A golden labrador trained in the UK for the Israel Guide Dogs for the Blind Centre has “made aliyah”.
Minty was put on to an El Al plane at Heathrow by Gill Stoller, the Pinner Israel Action Group member who has taught and cared for her for the past year.
In Israel, she was handed over to her new handlers by fellow Pinner Synagogue member Hilary West, who had volunteered to oversee Minty’s transfer while on a trip to visit her daughter.
Mrs Stoller is the first Briton to train a dog using Ivrit instructions, for the Israel Centre. An experienced “puppy-walker” — a volunteer who takes on the early training of potential guide dogs — she had trained puppies for Guide Dogs for the Blind, and latterly, for the Hearing Dogs for Deaf People organisation in Israel.
Just over a year ago, the Stoller household was joined by Minty, one of litter of nine puppies bred specially by the UK Guide Dogs Association.

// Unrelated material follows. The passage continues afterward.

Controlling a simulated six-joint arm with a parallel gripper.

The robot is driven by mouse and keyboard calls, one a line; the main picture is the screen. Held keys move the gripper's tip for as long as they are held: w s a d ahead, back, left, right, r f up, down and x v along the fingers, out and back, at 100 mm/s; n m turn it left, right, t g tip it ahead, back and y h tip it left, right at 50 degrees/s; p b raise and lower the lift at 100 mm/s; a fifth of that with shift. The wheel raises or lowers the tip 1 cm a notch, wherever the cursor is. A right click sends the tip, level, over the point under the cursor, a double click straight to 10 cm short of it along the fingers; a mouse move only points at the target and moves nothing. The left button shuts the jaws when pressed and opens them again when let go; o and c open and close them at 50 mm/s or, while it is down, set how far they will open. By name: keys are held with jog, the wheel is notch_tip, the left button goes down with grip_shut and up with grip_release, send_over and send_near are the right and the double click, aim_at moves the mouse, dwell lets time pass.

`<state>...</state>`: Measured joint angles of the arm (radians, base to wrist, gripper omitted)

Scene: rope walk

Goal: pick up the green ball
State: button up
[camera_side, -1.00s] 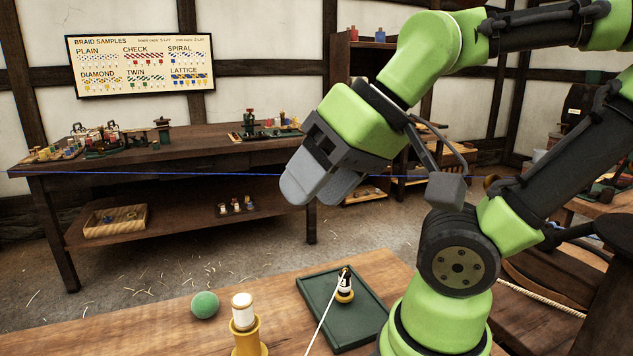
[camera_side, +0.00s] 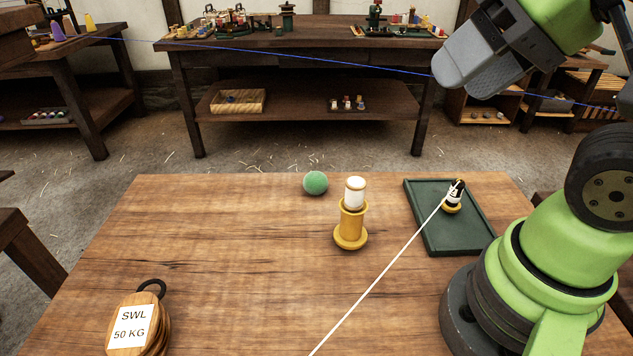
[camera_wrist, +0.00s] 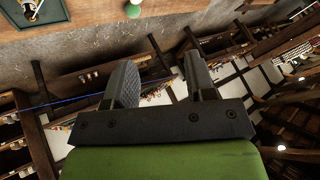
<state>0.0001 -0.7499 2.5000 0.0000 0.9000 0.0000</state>
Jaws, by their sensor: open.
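The green ball (camera_side: 315,183) rests on the wooden table near its far edge in the side view. In the wrist view the ball (camera_wrist: 132,9) shows at the top edge, partly cut off. My gripper (camera_side: 458,82) is high above the table, up and to the right of the ball in the side view, well apart from it. In the wrist view my gripper (camera_wrist: 160,72) has its two fingers spread with nothing between them.
A yellow stand with a white spool (camera_side: 352,212) is just right of the ball. A green tray (camera_side: 468,232) holds a small bobbin (camera_side: 453,196) with a white cord running from it. A wooden block marked SWL 50 KG (camera_side: 133,325) lies front left. A blue line (camera_side: 270,52) spans the background.

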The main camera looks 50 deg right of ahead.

Under Mrs Stoller’s tutelage, she learned to be aware of traffic movement and noise, to sit quietly for periods of time, and to deal with a host of everyday situations.
“I had to do some learning, too,” Mrs Stoller recalled. “I don’t speak Hebrew, but I quickly had to acquire the appropriate Ivrit words for the standard commands.”
The Stollers were sad to see Minty go and want to maintain their links with her. “The people at the Israel Centre have promised to keep in touch and let me know how she gets on and I hope to visit her when I go to Israel next summer.
“In the meantime, she will get a further six-to-nine months specialised training, after which she will be assessed.
“If she is especially good, she may be retained at the centre for breeding. Otherwise, she will be matched with a suitable owner from among the 20,000 registered blind people in Israel.”